De persistir algunas de estas tendencias, se producirá un hundimiento no solo del aparato de gobierno, sino también de otras instituciones y del estado de derecho en general. Los tiempos que vive Chile no son normales, ni lo serán en el corto plazo. Los chilenos vivirán cambios que quizá no habían imaginado, mirarán hacia atrás en un tiempo más y muchas cosas serán distintas: no sabemos cuáles ni tampoco el resultado, lo que hace que se abran tanto las esperanzas como los temores. Pero es necesario tener en cuenta que las propuestas refundacionales no necesariamente triunfarán y puede que no tengan el éxito electoral que sueñan sus promotores.
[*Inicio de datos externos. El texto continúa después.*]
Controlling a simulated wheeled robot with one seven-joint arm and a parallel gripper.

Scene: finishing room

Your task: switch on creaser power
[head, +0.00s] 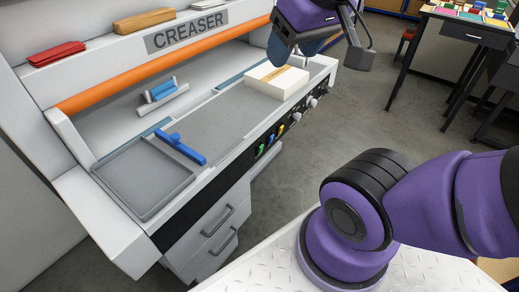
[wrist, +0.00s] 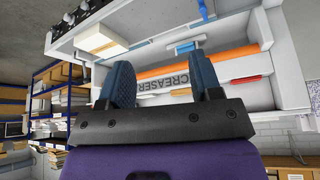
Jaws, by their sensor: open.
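The creaser (head: 188,38) is a white machine with a CREASER sign and an orange bar, filling the left of the head view. Its dark front panel carries small coloured switches (head: 270,139) in green, yellow and blue, with round knobs (head: 312,102) to their right. I cannot read which control is the power. My gripper (head: 312,46) is above the right end of the creaser's bed, near a white stack (head: 277,80). In the wrist view my gripper (wrist: 160,66) has its dark blue fingers apart with nothing between them. The creaser's sign (wrist: 163,83) shows beyond them.
Drawers (head: 216,232) with protruding handles are below the panel. A red stack (head: 56,54) and a tan block (head: 144,20) sit on top. Floor (head: 385,115) is clear to the right, before a dark table (head: 470,32).

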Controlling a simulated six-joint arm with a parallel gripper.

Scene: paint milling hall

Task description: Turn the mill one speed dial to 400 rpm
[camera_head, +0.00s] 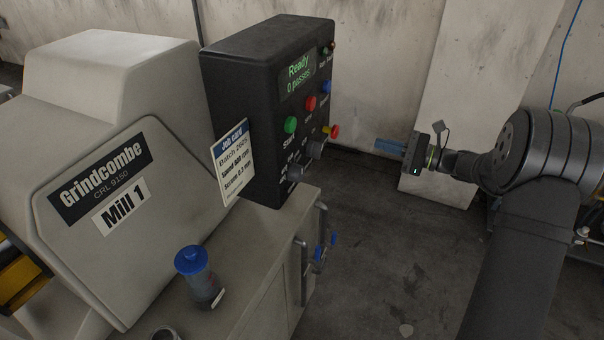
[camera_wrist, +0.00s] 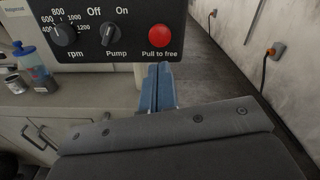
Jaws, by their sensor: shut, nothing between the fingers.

Esto mismo podría llevar a frustraciones y a la sensación de engaño, cuando en realidad solo sería la reafirmación del proceso democrático, que pide cambios, pero no necesariamente una nueva sociedad; que espera mejorar muchas cosas, pero no sobre tierra arrasada; que sabe que es necesario luchar contra las injusticias y levantar alternativas, pero que eso no viene de regalo ni se obtiene de un día para otro. Ciertamente, es una tarea difícil, que ya se ha encontrado con muchas piedras en el camino y que tiene resultado abierto.
El cambio en democracia no se basa en el mero voluntarismo, sino que requiere votos, capacidad de persuasión, liderazgos y un sólido proyecto de futuro. Y para ello no basta con demoler lo que ha existido, sino levantar con inteligencia y sobre cimientos sólidos una sociedad más justa.